One Third of Three Sides

There is this triangle. The sides are so sharp, just thinking about it is a difficulty. I’m like, “What the hell?”

A bevy of emotions and hyperventilating thoughts invade my heart and brain for I never thought to be part of this set. See, this is why I never ever want to fall in love with a friend in the first place. This is a perfect disaster. I am in the middle. It is turning out to be circus of hearts in which I am the only one who has the inkling of it happening.

It just hurts so much. I’m tired of the fake plastic smiles I plaster across my face just so the my plaintive heart doesn’t show how its breaking.

Sometimes I think that self-immolation is the only way to save us. I’ll just sit back and watch the tides turn. Let myself out of the picture. And maybe, just maybe…just maybe. I don’t know.

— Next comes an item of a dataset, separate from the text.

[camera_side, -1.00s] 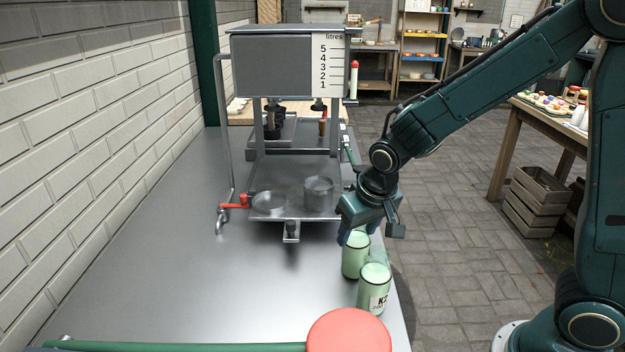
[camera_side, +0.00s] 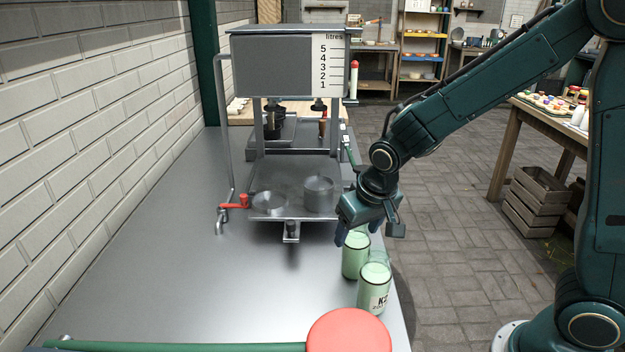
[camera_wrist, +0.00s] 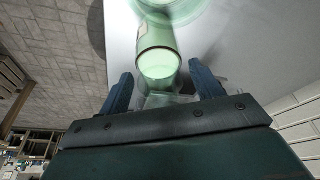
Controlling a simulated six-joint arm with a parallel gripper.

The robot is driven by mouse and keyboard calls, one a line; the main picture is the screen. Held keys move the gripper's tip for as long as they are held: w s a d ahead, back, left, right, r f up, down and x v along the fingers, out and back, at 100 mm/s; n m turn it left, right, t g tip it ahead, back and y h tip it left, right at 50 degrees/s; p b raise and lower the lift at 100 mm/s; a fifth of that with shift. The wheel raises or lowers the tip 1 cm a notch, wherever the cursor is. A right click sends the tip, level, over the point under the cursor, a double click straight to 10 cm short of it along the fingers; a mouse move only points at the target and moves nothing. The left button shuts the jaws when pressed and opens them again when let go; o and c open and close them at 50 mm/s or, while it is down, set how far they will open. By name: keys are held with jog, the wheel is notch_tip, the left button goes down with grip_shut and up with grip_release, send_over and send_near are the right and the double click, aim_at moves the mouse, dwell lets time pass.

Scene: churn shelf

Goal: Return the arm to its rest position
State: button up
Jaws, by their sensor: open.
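My gripper (camera_side: 357,233) is at the end of my bent arm, pointing down just above the farther of two glass jars of pale green liquid (camera_side: 354,258). In the wrist view its two dark fingers (camera_wrist: 163,88) are spread wide with nothing held between them. A jar (camera_wrist: 159,62) shows just beyond the fingertips there. The nearer jar (camera_side: 374,290) carries a label with dark letters and stands at the bench's right edge. I cannot tell whether the gripper touches the farther jar.
A metal stand with a litre-marked tank (camera_side: 272,66) and a platform holding two round metal pieces (camera_side: 318,194) stands left of my gripper. A red-handled tap (camera_side: 235,203) is farther left. A red round knob (camera_side: 348,332) is in front. The bench's front left (camera_side: 180,290) is clear.

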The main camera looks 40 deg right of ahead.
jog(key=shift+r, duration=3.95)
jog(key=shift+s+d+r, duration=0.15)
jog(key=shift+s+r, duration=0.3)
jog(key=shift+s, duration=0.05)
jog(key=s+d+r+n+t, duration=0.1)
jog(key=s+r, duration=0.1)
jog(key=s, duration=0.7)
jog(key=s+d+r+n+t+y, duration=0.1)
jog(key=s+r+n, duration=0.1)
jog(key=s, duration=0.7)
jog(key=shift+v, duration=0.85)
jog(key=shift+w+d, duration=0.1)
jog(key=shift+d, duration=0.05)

I’ve never been the promiscuous person. I never make the first move. Heaven might curse me and hell might deny me, I’m never gonna make a move on. Promise. I am that shy. I may be around guys every time but they call me “part” or “pareh”. Just your plain old one of the gang chick. But I’ll let you in on a secret…I try to hide my fascination with the opposite sex by masquerading as a tomboy. There.

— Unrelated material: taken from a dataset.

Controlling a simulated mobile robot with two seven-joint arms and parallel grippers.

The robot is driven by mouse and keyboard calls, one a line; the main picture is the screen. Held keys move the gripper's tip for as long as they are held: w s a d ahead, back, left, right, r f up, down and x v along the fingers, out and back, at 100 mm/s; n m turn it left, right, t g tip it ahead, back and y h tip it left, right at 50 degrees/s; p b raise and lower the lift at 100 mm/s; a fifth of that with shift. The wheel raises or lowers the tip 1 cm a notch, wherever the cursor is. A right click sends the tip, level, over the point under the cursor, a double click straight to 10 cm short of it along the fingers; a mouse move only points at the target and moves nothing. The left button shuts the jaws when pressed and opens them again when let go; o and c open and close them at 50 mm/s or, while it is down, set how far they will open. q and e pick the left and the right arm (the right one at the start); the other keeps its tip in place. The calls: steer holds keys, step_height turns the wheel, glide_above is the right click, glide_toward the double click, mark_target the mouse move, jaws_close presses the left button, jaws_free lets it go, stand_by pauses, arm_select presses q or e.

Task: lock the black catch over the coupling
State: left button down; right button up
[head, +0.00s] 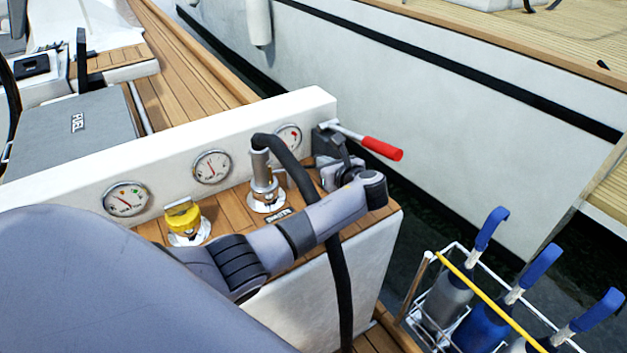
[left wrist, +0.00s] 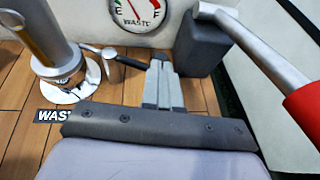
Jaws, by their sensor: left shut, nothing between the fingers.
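The metal coupling (head: 264,182) stands upright on a round deck fitting marked WASTE, with a black hose on its top. It also shows at the left of the left wrist view (left wrist: 45,45). The black catch (left wrist: 128,61) sticks out to the right from beside the coupling, low over the teak, with its free end near my fingertips. My left gripper (left wrist: 160,72) is shut and empty, just right of the catch; I cannot tell whether they touch. In the head view my left gripper (head: 343,165) is partly hidden by my wrist. My right gripper is out of view.
A black block with a red-handled lever (head: 382,149) stands right behind my left gripper. A yellow cap (head: 183,217) sits left of the coupling. Gauges line the white wall (head: 165,170) behind. The black hose (head: 340,290) hangs down in front. A wire rack (head: 455,255) stands lower right.

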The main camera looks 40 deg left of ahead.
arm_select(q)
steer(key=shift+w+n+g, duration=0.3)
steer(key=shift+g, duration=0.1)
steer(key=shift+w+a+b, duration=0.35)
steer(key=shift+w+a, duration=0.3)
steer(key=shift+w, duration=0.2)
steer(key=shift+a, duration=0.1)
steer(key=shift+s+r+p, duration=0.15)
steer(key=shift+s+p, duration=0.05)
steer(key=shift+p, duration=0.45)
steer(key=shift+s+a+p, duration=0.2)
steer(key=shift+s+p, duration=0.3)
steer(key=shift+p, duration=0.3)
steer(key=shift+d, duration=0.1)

But the thing is, this guy I like is so comfortable being with me cause he thinks I’m a boy too. I mean, even though he tells people that I have this bikini tittle and that he is proud of having me as his friend but still thinks I am still one of the guys. Sure, he is the most gentlemanly, caring, cavalier, and dashing person I know and he treats me like a princess but that doesn’t change the fact that he has no feelings whatsoever.

I am so engrossed with this individual. He made me alive once more. Its like smiling for the first time without really faking it. Its like finally getting hyped to get to work because he is there. Its like dressing up with a purpose once more. Its like looking at the world in rain bowed colors not just in monotone. He saved me just in the nick of time. Just when I was about to hang myself up to dry. He is my prince in shinning armor. He just doesn’t realize it yet.

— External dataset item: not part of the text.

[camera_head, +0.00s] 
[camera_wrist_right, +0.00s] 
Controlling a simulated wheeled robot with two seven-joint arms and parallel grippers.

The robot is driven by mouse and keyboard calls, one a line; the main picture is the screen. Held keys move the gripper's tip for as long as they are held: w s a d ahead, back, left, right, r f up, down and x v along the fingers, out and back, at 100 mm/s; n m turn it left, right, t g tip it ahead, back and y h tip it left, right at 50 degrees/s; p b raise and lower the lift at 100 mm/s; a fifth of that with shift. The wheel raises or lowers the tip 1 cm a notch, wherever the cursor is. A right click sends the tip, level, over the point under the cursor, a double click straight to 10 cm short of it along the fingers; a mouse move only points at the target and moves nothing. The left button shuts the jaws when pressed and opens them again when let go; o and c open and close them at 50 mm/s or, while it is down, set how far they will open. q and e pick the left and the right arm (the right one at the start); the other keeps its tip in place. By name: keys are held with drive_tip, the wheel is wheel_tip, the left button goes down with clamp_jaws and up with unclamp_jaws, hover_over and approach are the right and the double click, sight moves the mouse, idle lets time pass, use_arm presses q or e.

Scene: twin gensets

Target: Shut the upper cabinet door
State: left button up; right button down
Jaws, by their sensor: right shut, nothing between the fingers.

It is just so unbelievable how one individual could change my outlook in life when I was wallowing in emotional distress for quite some time now. I feel like a superwoman whenever he is around. I don’t know what he is doing to me.

Yeah, so there goes the deal. I am in love with a person and that person likes another. I really cant do anything about it. I cant blame people for having hearts and feelings of their own.

I thought this was just going to be easy. I never thought I would fall for someone like this again. Its not like I have not been avoiding these emotions, gawd knows I’ve been trying real hard to put a stop to these sensations. There is just no stopping them, is there?

Just die Mr. Butterfly Man, please. Why don’t you?